Exclude pictures. Extract exactly the lines from the one that contains "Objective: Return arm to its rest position" down to the one that contains "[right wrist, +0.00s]", both included.

■ INFORMATION SUPPLIED
═══

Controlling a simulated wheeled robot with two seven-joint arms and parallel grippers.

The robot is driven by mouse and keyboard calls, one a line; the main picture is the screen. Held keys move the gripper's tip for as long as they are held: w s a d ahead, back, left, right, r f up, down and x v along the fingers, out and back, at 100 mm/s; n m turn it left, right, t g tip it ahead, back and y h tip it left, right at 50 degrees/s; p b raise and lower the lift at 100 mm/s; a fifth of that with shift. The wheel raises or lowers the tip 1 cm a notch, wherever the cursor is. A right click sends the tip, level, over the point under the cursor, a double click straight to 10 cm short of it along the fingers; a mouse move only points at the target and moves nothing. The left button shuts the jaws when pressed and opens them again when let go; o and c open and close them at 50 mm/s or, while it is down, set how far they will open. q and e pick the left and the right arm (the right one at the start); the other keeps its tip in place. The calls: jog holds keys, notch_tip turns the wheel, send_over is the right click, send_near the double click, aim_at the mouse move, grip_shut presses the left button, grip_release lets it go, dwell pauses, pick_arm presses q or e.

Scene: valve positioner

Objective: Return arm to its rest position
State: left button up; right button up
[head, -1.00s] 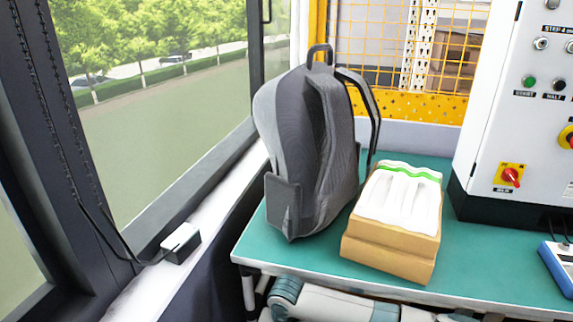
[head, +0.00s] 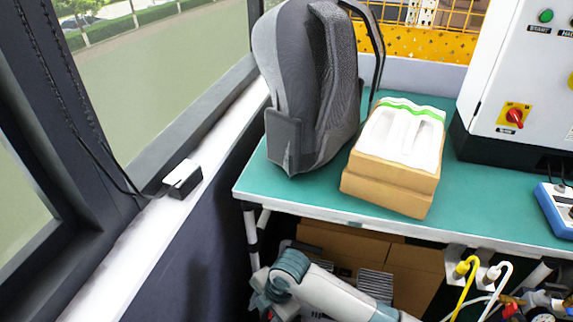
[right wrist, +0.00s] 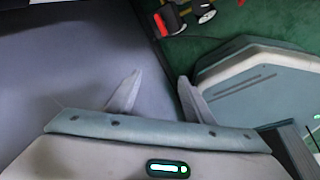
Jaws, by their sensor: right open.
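My right gripper (right wrist: 158,97) shows in the right wrist view. Its two pale fingers stand apart with nothing between them. A plain grey-blue surface lies behind the fingers on the left, and green floor shows on the right. In the head view, a white and teal arm of mine (head: 335,295) is bent below the table's front edge. I cannot tell which arm it is, and no gripper fingers can be made out there. My left gripper is not in view.
A green table (head: 300,195) holds a grey backpack (head: 305,90), a cardboard box with white packets (head: 390,185) and a control cabinet (head: 515,75). Cartons (head: 415,270) and yellow and white cables (head: 465,285) are below it. A window ledge (head: 150,245) runs along the left.

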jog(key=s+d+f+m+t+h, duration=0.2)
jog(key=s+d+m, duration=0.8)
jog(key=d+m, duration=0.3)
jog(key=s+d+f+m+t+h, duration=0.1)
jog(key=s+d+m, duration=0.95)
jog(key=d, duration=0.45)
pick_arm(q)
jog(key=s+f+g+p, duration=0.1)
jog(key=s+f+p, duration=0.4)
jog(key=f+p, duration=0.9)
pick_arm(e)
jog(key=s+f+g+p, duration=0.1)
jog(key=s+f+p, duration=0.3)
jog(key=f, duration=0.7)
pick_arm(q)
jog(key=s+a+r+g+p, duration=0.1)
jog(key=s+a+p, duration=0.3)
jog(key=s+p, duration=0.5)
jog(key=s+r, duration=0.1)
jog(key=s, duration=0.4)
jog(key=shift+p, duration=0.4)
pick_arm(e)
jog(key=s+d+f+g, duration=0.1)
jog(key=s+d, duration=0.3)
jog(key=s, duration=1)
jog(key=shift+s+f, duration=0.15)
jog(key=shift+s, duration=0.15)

═══

■ SOLUTION FOR THIS TASK
Objective: Return arm to its rest position
State: left button up; right button up
[head, -1.00s] 
[head, +0.00s] 
[right wrist, +0.00s] 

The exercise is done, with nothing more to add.